§ AIM OF THE EXERCISE: Write the material out again in full, word for word. Do not include the pictures.

§ INPUT:
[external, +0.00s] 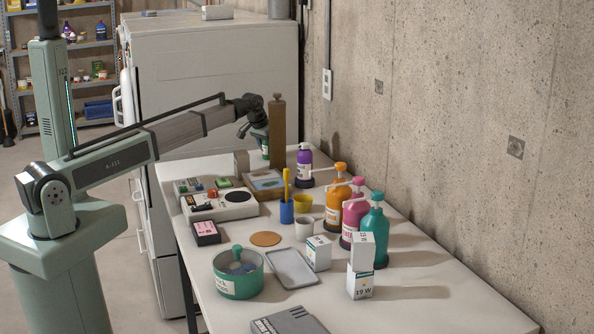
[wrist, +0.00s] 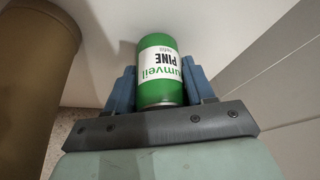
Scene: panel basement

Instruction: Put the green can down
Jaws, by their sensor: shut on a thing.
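The green can (wrist: 160,70) has a white label reading "PINE" and sits between the blue fingers of my gripper (wrist: 162,88) in the wrist view. The fingers are shut on it. In the external view, the can (external: 265,151) is a small green patch below my gripper (external: 264,146), at the far end of the white table (external: 400,300). Its base is hidden there behind other objects, so I cannot tell whether it touches the table.
A tall brown cylinder (external: 278,130) stands close beside my gripper; it also shows in the wrist view (wrist: 35,70). The table's near right part is clear.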

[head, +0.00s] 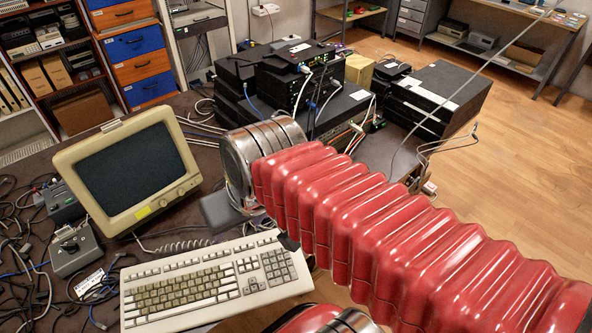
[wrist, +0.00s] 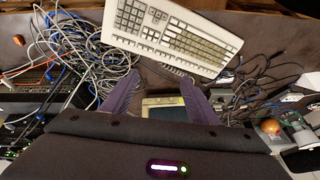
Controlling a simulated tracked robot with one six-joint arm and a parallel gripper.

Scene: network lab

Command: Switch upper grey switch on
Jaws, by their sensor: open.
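Two grey boxes, possibly the grey switches, lie left of the monitor in the head view. The upper grey box (head: 62,206) is partly behind the monitor's edge. The lower grey box (head: 76,250) has a black knob or lever on top. Their on or off positions are too small to tell. In the wrist view my gripper (wrist: 158,86) is open and empty, its two dark fingers spread apart above the desk, with the monitor (wrist: 160,108) showing between them. It is well to the right of both boxes in the head view, where my arm hides it.
The cream monitor (head: 130,165) and keyboard (head: 215,283) stand on the dark desk near my arm. Tangled cables (head: 25,255) cover the desk's left side. Stacked black network devices (head: 300,85) stand behind my arm. Open floor (head: 520,150) lies at the right.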

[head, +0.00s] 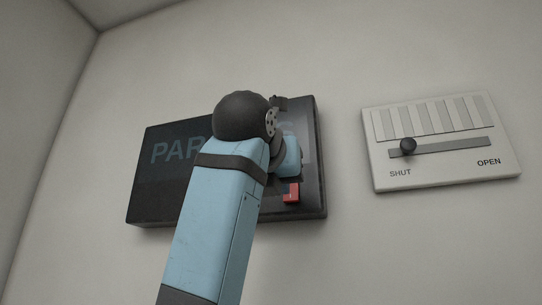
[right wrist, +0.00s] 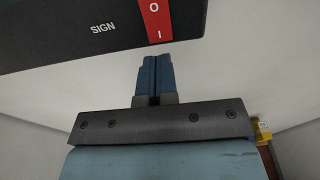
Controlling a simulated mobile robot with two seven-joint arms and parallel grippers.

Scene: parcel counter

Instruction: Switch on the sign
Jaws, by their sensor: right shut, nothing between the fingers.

§ EXERCISE RESULT:
[external, +0.00s] 
[wrist, +0.00s] 
Scene: panel basement

Instruction: Put the green can down
Jaws, by their sensor: shut on a thing.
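The green can (wrist: 160,70) has a white label reading "PINE" and sits between the blue fingers of my gripper (wrist: 162,88) in the wrist view. The fingers are shut on it. In the external view, the can (external: 265,151) is a small green patch below my gripper (external: 264,146), at the far end of the white table (external: 400,300). Its base is hidden there behind other objects, so I cannot tell whether it touches the table.
A tall brown cylinder (external: 278,130) stands close beside my gripper; it also shows in the wrist view (wrist: 35,70). The table's near right part is clear.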

[head, +0.00s] 
[wrist, +0.00s] 
Controlling a simulated tracked robot with one six-joint arm and a parallel gripper.

Scene: network lab

Command: Switch upper grey switch on
Jaws, by their sensor: open.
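Two grey boxes, possibly the grey switches, lie left of the monitor in the head view. The upper grey box (head: 62,206) is partly behind the monitor's edge. The lower grey box (head: 76,250) has a black knob or lever on top. Their on or off positions are too small to tell. In the wrist view my gripper (wrist: 158,86) is open and empty, its two dark fingers spread apart above the desk, with the monitor (wrist: 160,108) showing between them. It is well to the right of both boxes in the head view, where my arm hides it.
The cream monitor (head: 130,165) and keyboard (head: 215,283) stand on the dark desk near my arm. Tangled cables (head: 25,255) cover the desk's left side. Stacked black network devices (head: 300,85) stand behind my arm. Open floor (head: 520,150) lies at the right.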

[head, +0.00s] 
[right wrist, +0.00s] 
Controlling a simulated mobile robot with two seven-joint arms and parallel grippers.

Scene: parcel counter

Instruction: Switch on the sign
Jaws, by their sensor: right shut, nothing between the fingers.

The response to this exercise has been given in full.